16 avril 2001 : victoire de la coalition du Polo della libertà dirigée par Silvio Berlusconi [Pôle de la liberté, ndlr] aux élections législatives. C’est le grand retour du Cavaliere au poste de Président du Conseil. Le système majoritaire en place depuis prèes d’une décennie est devenu solidement ancré dans la vie politique : le nouveau gouvernement jouit donc d’une vraie stabilité. Il est d’ailleurs aujourd’hui toujours en exercice...

2001 - 2004 : l’ensemble des télévisions publiques est mis au pas. Berlusconi dirige d’une main de fer ses propres entreprises télévisuelles (les trois chaînes nationales de Mediaset) ainsi que les trois chaînes nationales de la Rai. Son contrôle sur les télévisions du pays est de facto total.

Viva Zapatero ! 16 septembre 2005 : Le film Viva Zapatero ! de Sabina Guzzanti est acclamé lors de sa présentation à la Mostra de Venise et il sort en salle (déjà plus de 300 000 entrées). Dans chaque cinéma, un appel "pour une communication et une information qui répondent aux exigences démocratiques en Italie" est proposé à la signature des spectateurs du film. Après plus de six semaines, il continue d’attirer un public très important.

Pendant ce temps-là, le gouvernement Berlusconi, après des années de politique ultra-libérale et de législations sur mesure (prescrivant, ou décriminalisant, les multiples malversations dont les juges accusent le Premier Ministre ou ses proches) perd chaque jour des points dans les sondages. Tous les observateurs s’accordent aujourd’hui pour prévoir - enfin - la chute du gouvernement Berlusconi, lors des prochaines élections législatives de mai 2006...

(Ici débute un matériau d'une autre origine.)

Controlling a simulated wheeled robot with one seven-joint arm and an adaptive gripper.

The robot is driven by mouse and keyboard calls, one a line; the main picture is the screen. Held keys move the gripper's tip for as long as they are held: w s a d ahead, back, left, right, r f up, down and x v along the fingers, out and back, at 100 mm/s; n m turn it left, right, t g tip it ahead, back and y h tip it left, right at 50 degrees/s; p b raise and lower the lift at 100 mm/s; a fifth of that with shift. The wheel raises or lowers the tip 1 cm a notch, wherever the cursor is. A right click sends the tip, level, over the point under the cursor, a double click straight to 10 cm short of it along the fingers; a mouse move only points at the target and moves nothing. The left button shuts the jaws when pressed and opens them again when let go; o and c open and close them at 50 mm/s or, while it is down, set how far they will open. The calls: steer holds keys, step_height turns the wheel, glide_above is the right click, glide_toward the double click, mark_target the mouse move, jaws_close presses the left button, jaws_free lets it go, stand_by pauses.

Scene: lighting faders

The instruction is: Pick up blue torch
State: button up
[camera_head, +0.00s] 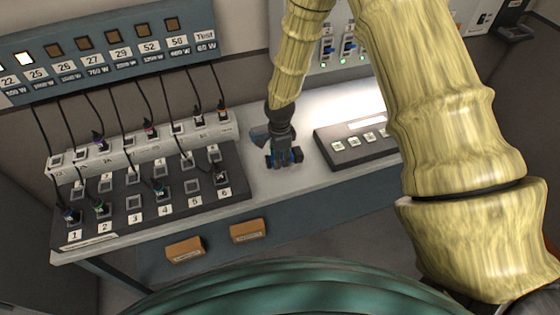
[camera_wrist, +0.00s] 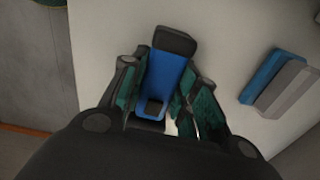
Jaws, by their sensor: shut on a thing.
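The blue torch (camera_wrist: 165,75), with a dark end cap, lies between the fingers of my gripper (camera_wrist: 164,88) in the wrist view. The fingers are closed along both its sides, and its near end is partly hidden by the gripper. In the head view my gripper (camera_head: 283,152) is low over the pale desktop, between the patch board and a small button panel. Small blue patches show around it there, but the torch's outline is unclear. I cannot tell whether the torch touches the desk.
A blue-and-grey block (camera_wrist: 278,86) lies to the right in the wrist view. The patch board (camera_head: 150,215) with several cables stands left of my gripper. A button panel (camera_head: 350,148) stands right. Two orange-brown drawer handles (camera_head: 247,231) show below the desk edge.

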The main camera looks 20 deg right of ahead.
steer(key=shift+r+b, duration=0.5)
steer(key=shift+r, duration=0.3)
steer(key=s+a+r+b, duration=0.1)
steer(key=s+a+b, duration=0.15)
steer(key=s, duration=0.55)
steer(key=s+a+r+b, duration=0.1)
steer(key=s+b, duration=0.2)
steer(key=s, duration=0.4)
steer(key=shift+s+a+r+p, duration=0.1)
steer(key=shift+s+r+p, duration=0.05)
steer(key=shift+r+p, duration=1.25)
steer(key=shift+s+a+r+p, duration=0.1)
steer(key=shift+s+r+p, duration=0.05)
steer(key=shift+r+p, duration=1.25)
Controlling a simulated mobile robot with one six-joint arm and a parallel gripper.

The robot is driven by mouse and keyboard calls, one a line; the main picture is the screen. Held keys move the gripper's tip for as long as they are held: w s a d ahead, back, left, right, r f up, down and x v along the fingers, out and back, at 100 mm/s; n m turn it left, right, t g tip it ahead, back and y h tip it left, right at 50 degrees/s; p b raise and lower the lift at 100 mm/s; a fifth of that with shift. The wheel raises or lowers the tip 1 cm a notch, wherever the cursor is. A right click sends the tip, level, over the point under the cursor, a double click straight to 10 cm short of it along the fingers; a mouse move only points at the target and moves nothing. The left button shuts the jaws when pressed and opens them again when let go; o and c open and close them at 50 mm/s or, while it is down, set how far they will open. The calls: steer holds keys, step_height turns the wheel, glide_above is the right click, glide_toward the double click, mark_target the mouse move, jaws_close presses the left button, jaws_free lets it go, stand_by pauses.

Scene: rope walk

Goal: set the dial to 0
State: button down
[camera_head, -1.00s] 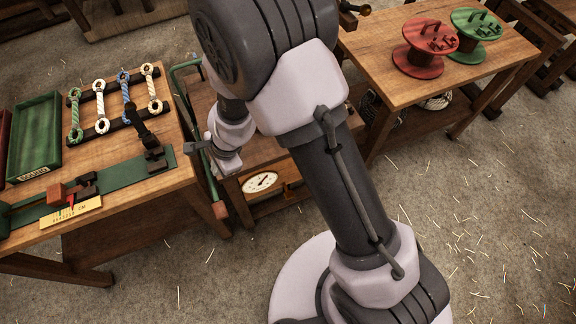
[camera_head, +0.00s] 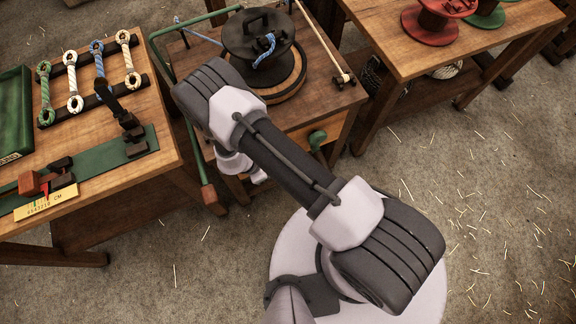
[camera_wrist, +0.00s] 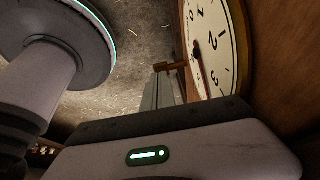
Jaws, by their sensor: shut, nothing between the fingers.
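The dial (camera_wrist: 218,50) is a round white face in a brass-coloured rim at the right of the wrist view, seen steeply from the side. The numerals 1, 2 and 3 show, and a dark hub sits at its left part. In the head view my arm hides the dial.
A wooden stand bears a black spool (camera_head: 258,35) with blue rope, and a green knob (camera_head: 317,138) is on its front. A green rail (camera_head: 196,150) runs down its left side. A table with rope samples (camera_head: 90,75) stands left; a table with a red spool (camera_head: 430,22) stands right.

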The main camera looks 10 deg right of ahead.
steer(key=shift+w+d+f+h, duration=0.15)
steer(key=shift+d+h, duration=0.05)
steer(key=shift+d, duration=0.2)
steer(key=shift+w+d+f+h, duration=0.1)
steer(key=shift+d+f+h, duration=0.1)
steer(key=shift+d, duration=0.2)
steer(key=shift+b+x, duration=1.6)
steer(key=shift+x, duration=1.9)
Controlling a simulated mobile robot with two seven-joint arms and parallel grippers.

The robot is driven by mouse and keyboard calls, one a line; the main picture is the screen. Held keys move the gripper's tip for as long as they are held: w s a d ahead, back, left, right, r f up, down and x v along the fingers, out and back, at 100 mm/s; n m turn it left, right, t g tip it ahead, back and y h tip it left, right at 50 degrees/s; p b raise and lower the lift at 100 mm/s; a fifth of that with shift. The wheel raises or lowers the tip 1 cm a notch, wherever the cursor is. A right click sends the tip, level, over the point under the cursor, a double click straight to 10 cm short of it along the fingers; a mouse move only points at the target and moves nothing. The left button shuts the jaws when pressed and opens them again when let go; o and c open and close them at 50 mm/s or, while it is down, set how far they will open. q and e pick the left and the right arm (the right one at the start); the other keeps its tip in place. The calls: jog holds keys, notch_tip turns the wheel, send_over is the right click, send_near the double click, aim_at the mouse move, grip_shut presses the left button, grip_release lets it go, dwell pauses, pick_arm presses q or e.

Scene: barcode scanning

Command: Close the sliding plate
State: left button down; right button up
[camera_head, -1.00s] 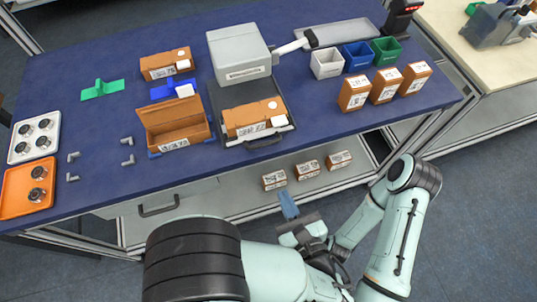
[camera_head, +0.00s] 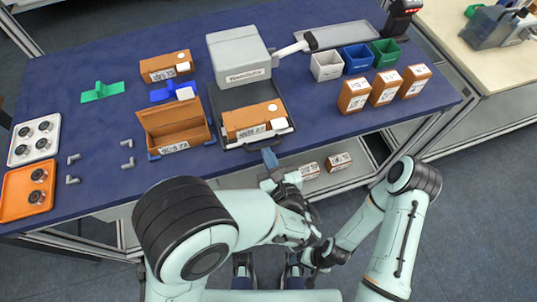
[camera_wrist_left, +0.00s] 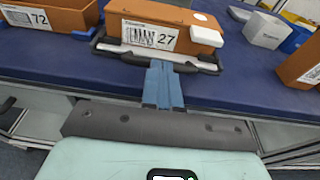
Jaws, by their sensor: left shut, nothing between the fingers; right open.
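The sliding plate (camera_head: 281,92) is a dark tray extending forward from the grey machine box (camera_head: 240,57). It bears a brown box (camera_head: 252,119) with a barcode label, also seen in the left wrist view (camera_wrist_left: 192,36). Its dark handle (camera_head: 263,141) lies at the table's front edge and crosses the left wrist view (camera_wrist_left: 205,67). My left gripper (camera_head: 270,158) is shut and empty, its blue fingertips (camera_wrist_left: 161,70) right at the handle's front; I cannot tell whether they touch. My right gripper (camera_head: 318,252) is open, low beside my left arm, which partly hides it.
An open brown box (camera_head: 178,132) stands left of the plate. White (camera_head: 326,66), blue (camera_head: 357,58) and green (camera_head: 386,52) bins and several brown boxes (camera_head: 354,93) stand to the right. Brown boxes (camera_head: 339,161) sit on the shelf below.

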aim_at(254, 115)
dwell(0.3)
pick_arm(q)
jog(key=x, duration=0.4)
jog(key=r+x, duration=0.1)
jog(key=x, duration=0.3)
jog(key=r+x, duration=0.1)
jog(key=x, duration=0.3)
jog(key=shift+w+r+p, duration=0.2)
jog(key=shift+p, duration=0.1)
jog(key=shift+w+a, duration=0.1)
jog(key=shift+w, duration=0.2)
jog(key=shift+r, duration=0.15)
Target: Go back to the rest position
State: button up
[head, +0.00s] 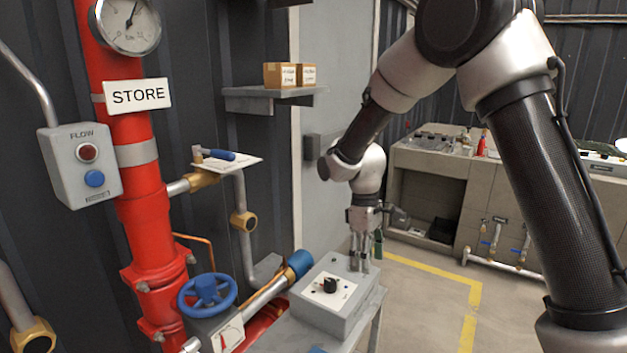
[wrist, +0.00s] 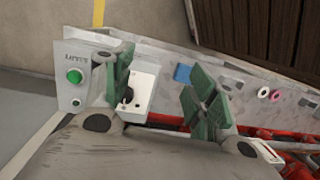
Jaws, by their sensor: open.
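My gripper (head: 361,258) points down beside the grey control box (head: 333,312) with the black knob (head: 330,285), at its back right edge in the head view. In the wrist view, my gripper (wrist: 165,98) shows two green-padded fingers spread apart with nothing between them. The box top with its white plate (wrist: 143,92) shows behind the left finger, which partly hides the knob. A green button (wrist: 75,76) sits on the box's side panel.
A red pipe (head: 146,225) with a blue handwheel (head: 207,295) and a FLOW button box (head: 80,165) stand at the left. A shelf (head: 262,97) holds small cartons. A workbench (head: 431,175) stands at the back right. Floor between is clear.

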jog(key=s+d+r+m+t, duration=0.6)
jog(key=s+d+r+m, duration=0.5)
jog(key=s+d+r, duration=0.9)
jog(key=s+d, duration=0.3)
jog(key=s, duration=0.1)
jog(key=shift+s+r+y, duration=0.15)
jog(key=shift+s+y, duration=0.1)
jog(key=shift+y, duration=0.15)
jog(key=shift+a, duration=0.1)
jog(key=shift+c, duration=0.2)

Entretien avec Sabina Guzzanti

Propos recueillis et traduits par Olivier Doubre

Quel était le contexte politique au moment où commence votre film, c’est-à-dire lorsque votre émission est tout à coup supprimée de la grille des programmes de Rai 3, la 3ème chaîne de la télévision publique italienne ?
Sabina Guzzanti : Tout d’abord, je dois dire que j’ai travaillé à la Rai pendant de très nombreuses années où j’ai toujours fait des émissions comiques, satiriques. Je jouais divers personnages, souvent des hommes politiques mais pas uniquement, puisque j’ai aussi interprété des rôles plus sérieux en tant qu’actrice. Néanmoins, il est vrai que je suis surtout connue comme comique et auteur. Peu à peu, la situation politique italienne s’est compliquée, tendue même, et la satiyre a acquis un rôle central avec des sujets de plus en plus politiques. Quand Berlusconi est entré en politique, sa fonction a encore acquis de l’importance. Nous étions alors en 1994, et nous sortions tout juste des scandales Mani Pulite [Mains propres, ndlr]. Cela correspondait à un moment où la politique suscitait à nouveau l’intérêt alors qu’auparavant, dans les années 1980, les gens ne s’y intéressaient plus guère... C’est donc à ce moment-là que je me suis mise à faire ce type d’émissions, en me moquant de beaucoup d’hommes politiques, pas seulement de Berlusconi. Je me moquais aussi de la gauche, j’ai d’ailleurs été l’une de celles qui a le plus attaqué la gauche, et notamment Massimo D’Alema [l’un des principaux leaders de la gauche italienne, Premier Ministre de 1998 à 2000, ndlr].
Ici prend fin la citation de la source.